Quote all of the data that follows exactly as written, skipping the images.

**Data lines**.
★ ★ ★ ★ ★

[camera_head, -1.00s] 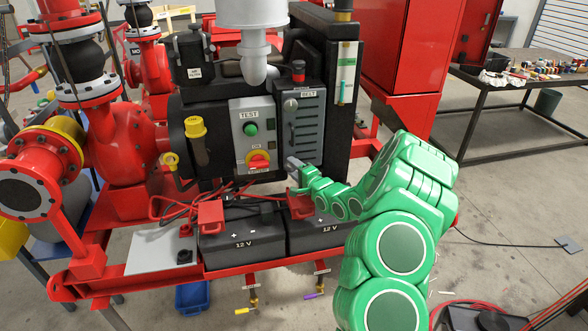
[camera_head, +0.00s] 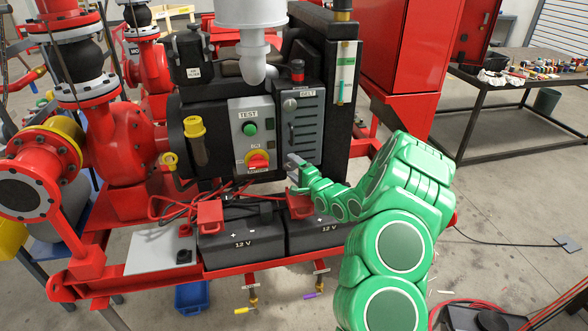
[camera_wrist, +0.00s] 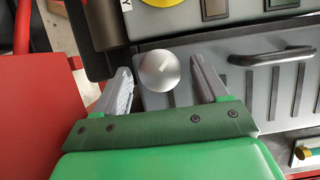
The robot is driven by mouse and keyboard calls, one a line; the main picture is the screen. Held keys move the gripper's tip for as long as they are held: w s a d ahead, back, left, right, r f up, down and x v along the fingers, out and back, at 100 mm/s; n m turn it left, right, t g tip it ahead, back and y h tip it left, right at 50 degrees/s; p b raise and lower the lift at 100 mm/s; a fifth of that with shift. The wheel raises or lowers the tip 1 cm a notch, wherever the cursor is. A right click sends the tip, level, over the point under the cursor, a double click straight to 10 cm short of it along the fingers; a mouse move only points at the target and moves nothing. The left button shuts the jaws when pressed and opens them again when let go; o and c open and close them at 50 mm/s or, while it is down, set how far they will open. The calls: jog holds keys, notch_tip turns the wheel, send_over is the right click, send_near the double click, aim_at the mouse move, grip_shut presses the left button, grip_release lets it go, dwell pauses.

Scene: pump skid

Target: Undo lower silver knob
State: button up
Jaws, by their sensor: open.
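The lower silver knob (camera_wrist: 160,71) is round and smooth, with a small light mark on its face. It sits on the grey belt guard (camera_wrist: 225,75), near the guard's lower end. My gripper (camera_wrist: 160,64) is open in the wrist view, with one grey finger on each side of the knob and a visible gap to each. In the head view my gripper (camera_head: 294,174) is at the guard's bottom edge and the lower knob cannot be made out. The upper silver knob (camera_head: 290,104) is at the guard's top.
A dark handle (camera_head: 291,132) stands out from the guard. Left of it is a grey box with a green button (camera_head: 250,128) and a red and yellow switch (camera_head: 258,161). Two black batteries (camera_head: 243,240) with red cables lie below my gripper. A red frame surrounds the skid.

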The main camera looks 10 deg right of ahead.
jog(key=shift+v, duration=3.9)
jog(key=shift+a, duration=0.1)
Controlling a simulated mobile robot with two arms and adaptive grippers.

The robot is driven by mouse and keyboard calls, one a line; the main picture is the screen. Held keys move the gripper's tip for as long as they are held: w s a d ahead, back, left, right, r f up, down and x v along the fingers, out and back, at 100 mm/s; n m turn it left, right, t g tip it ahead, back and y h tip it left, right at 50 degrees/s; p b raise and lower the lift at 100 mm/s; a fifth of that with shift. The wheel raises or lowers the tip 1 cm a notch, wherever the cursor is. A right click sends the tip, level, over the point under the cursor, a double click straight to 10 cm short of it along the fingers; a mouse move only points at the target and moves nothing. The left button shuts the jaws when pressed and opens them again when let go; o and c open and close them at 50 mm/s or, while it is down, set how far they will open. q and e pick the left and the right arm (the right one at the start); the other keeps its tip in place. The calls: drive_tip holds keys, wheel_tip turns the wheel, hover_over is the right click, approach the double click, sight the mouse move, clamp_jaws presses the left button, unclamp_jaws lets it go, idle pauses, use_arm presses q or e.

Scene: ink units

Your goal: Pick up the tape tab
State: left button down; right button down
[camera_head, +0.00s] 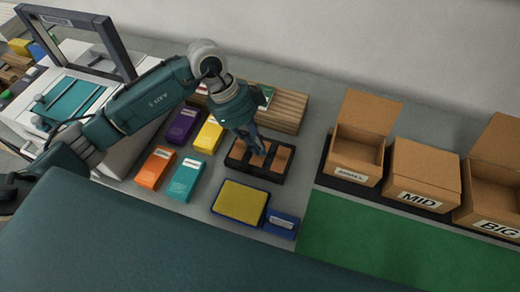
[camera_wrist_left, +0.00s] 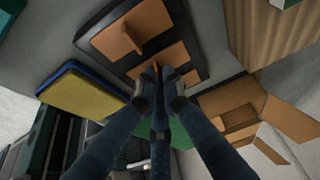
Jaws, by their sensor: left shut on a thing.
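A black tray (camera_head: 262,177) with brown-orange tape pieces stands near the middle of the table. It also shows in the left wrist view (camera_wrist_left: 203,62), where an upright tape tab (camera_wrist_left: 128,36) rises from one piece. My left gripper (camera_head: 260,150) reaches down over the tray from above. In the left wrist view its fingertips (camera_wrist_left: 163,74) are together at the near part of the tray, shut on a tape tab that they mostly hide. I cannot tell whether that tab is clear of the tray. My right gripper is not in view.
A yellow pad (camera_head: 240,202) with a blue edge and a blue box (camera_head: 281,223) lie in front of the tray. Colored boxes, including a teal one (camera_head: 186,180), lie left. Open cartons (camera_head: 358,150) stand right, behind a clear green mat (camera_head: 370,240). A wooden block (camera_head: 288,108) stands behind.

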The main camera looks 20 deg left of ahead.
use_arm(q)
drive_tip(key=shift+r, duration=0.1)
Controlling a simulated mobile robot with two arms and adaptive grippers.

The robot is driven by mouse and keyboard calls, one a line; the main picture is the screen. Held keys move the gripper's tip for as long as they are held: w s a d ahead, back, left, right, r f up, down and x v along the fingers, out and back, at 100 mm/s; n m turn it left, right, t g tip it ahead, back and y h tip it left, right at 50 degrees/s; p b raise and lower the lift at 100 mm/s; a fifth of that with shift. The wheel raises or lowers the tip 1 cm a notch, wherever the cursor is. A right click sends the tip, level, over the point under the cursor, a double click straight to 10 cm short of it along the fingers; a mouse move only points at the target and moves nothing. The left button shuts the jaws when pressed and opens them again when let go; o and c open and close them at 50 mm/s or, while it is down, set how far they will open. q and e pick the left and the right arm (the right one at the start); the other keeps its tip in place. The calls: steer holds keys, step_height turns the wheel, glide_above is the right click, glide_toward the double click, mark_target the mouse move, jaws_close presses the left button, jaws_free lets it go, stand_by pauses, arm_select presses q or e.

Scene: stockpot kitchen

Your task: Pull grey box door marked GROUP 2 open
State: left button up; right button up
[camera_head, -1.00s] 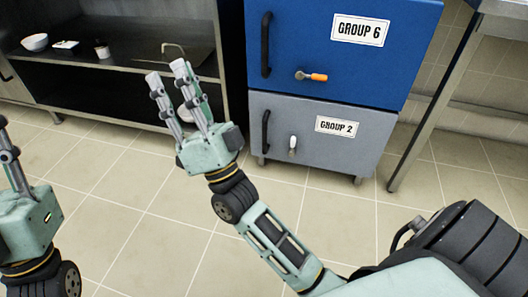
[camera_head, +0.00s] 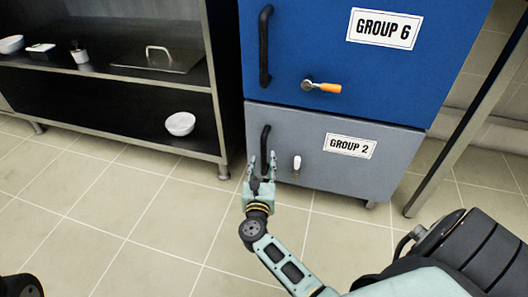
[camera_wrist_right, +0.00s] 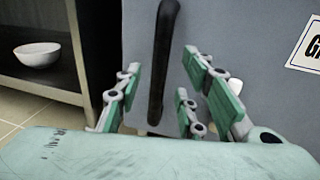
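The grey box door (camera_head: 315,139) marked GROUP 2 is closed, below the blue box. Its label (camera_head: 350,146) is at the right, and a black vertical handle (camera_head: 265,149) is at its left edge. My right gripper (camera_head: 262,168) is open in front of the lower handle. In the right wrist view the black handle (camera_wrist_right: 160,65) stands between the open fingers (camera_wrist_right: 162,95), and I cannot tell whether they touch it. A white-gripped latch (camera_head: 297,163) is on the grey door, right of the gripper. My left gripper is not in view.
The blue box (camera_head: 330,60) marked GROUP 6 has a black handle and an orange-gripped latch (camera_head: 322,87). A dark shelf unit (camera_head: 110,85) with bowls and a tray stands at left. A metal table leg (camera_head: 465,120) is at right. The tiled floor in front is clear.

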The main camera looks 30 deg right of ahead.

★ ★ ★ ★ ★

**Complete output**.
[camera_head, -1.00s] 
[camera_head, +0.00s] 
[camera_wrist, +0.00s] 
The robot is driven by mouse and keyboard calls, one a line; the main picture is the screen. Held keys move the gripper's tip for as long as they are held: w s a d ahead, back, left, right, r f up, down and x v along the fingers, out and back, at 100 mm/s; n m turn it left, right, t g tip it ahead, back and y h tip it left, right at 50 degrees/s; p b raise and lower the lift at 100 mm/s; a fifth of that with shift. The wheel raises or lowers the tip 1 cm a notch, wherever the cursor is. A right click sends the tip, level, over the point under the cursor, a double click straight to 10 cm short of it along the fingers; a mouse move only points at the target and moves nothing. The left button shuts the jaws when pressed and opens them again when let go; o and c open and close them at 50 mm/s or, while it is down, set how far they will open. The calls: jog holds keys, notch_tip turns the wheel, send_over is the right click, send_near the double click, aim_at the mouse move, grip_shut presses the left button, grip_release lets it go, dwell pauses.

Scene: pump skid

Target: Undo lower silver knob
State: button up
Jaws, by their sensor: open.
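The lower silver knob (camera_wrist: 160,71) is round and smooth, with a small light mark on its face. It sits on the grey belt guard (camera_wrist: 225,75), near the guard's lower end. My gripper (camera_wrist: 160,64) is open in the wrist view, with one grey finger on each side of the knob and a visible gap to each. In the head view my gripper (camera_head: 294,174) is at the guard's bottom edge and the lower knob cannot be made out. The upper silver knob (camera_head: 290,104) is at the guard's top.
A dark handle (camera_head: 291,132) stands out from the guard. Left of it is a grey box with a green button (camera_head: 250,128) and a red and yellow switch (camera_head: 258,161). Two black batteries (camera_head: 243,240) with red cables lie below my gripper. A red frame surrounds the skid.

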The main camera looks 10 deg right of ahead.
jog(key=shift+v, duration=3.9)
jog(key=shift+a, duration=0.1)
Controlling a simulated mobile robot with two arms and adaptive grippers.

The robot is driven by mouse and keyboard calls, one a line; the main picture is the screen. Held keys move the gripper's tip for as long as they are held: w s a d ahead, back, left, right, r f up, down and x v along the fingers, out and back, at 100 mm/s; n m turn it left, right, t g tip it ahead, back and y h tip it left, right at 50 degrees/s; p b raise and lower the lift at 100 mm/s; a fifth of that with shift. The wheel raises or lowers the tip 1 cm a notch, wherever the cursor is. A right click sends the tip, level, over the point under the cursor, a double click straight to 10 cm short of it along the fingers; a mouse move only points at the target and moves nothing. The left button shuts the jaws when pressed and opens them again when let go; o and c open and close them at 50 mm/s or, while it is down, set how far they will open. q and e pick the left and the right arm (the right one at the start); the other keeps its tip in place. The calls: drive_tip holds keys, wheel_tip turns the wheel, hover_over is the right click, approach the double click, sight the mouse move, clamp_jaws presses the left button, unclamp_jaws lets it go, idle pauses, use_arm presses q or e.

Scene: ink units

Your goal: Pick up the tape tab
State: left button down; right button down
[camera_head, +0.00s] 
[camera_wrist_left, +0.00s] 
Jaws, by their sensor: left shut on a thing.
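A black tray (camera_head: 262,177) with brown-orange tape pieces stands near the middle of the table. It also shows in the left wrist view (camera_wrist_left: 203,62), where an upright tape tab (camera_wrist_left: 128,36) rises from one piece. My left gripper (camera_head: 260,150) reaches down over the tray from above. In the left wrist view its fingertips (camera_wrist_left: 163,74) are together at the near part of the tray, shut on a tape tab that they mostly hide. I cannot tell whether that tab is clear of the tray. My right gripper is not in view.
A yellow pad (camera_head: 240,202) with a blue edge and a blue box (camera_head: 281,223) lie in front of the tray. Colored boxes, including a teal one (camera_head: 186,180), lie left. Open cartons (camera_head: 358,150) stand right, behind a clear green mat (camera_head: 370,240). A wooden block (camera_head: 288,108) stands behind.

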The main camera looks 20 deg left of ahead.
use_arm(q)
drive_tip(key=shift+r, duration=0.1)
Controlling a simulated mobile robot with two arms and adaptive grippers.

The robot is driven by mouse and keyboard calls, one a line; the main picture is the screen. Held keys move the gripper's tip for as long as they are held: w s a d ahead, back, left, right, r f up, down and x v along the fingers, out and back, at 100 mm/s; n m turn it left, right, t g tip it ahead, back and y h tip it left, right at 50 degrees/s; p b raise and lower the lift at 100 mm/s; a fifth of that with shift. The wheel raises or lowers the tip 1 cm a notch, wherever the cursor is. A right click sends the tip, level, over the point under the cursor, a double click straight to 10 cm short of it along the fingers; a mouse move only points at the target and moves nothing. The left button shuts the jaws when pressed and opens them again when let go; o and c open and close them at 50 mm/s or, while it is down, set how far they will open. q and e pick the left and the right arm (the right one at the start); the other keeps its tip in place. The calls: steer holds keys, step_height turns the wheel, glide_above is the right click, glide_toward the double click, mark_target the mouse move, jaws_close presses the left button, jaws_free lets it go, stand_by pauses, arm_select presses q or e.

Scene: stockpot kitchen

Your task: Pull grey box door marked GROUP 2 open
State: left button up; right button up
[camera_head, -1.00s] 
[camera_head, +0.00s] 
[camera_wrist_right, +0.00s] 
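The grey box door (camera_head: 315,139) marked GROUP 2 is closed, below the blue box. Its label (camera_head: 350,146) is at the right, and a black vertical handle (camera_head: 265,149) is at its left edge. My right gripper (camera_head: 262,168) is open in front of the lower handle. In the right wrist view the black handle (camera_wrist_right: 160,65) stands between the open fingers (camera_wrist_right: 162,95), and I cannot tell whether they touch it. A white-gripped latch (camera_head: 297,163) is on the grey door, right of the gripper. My left gripper is not in view.
The blue box (camera_head: 330,60) marked GROUP 6 has a black handle and an orange-gripped latch (camera_head: 322,87). A dark shelf unit (camera_head: 110,85) with bowls and a tray stands at left. A metal table leg (camera_head: 465,120) is at right. The tiled floor in front is clear.

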The main camera looks 30 deg right of ahead.

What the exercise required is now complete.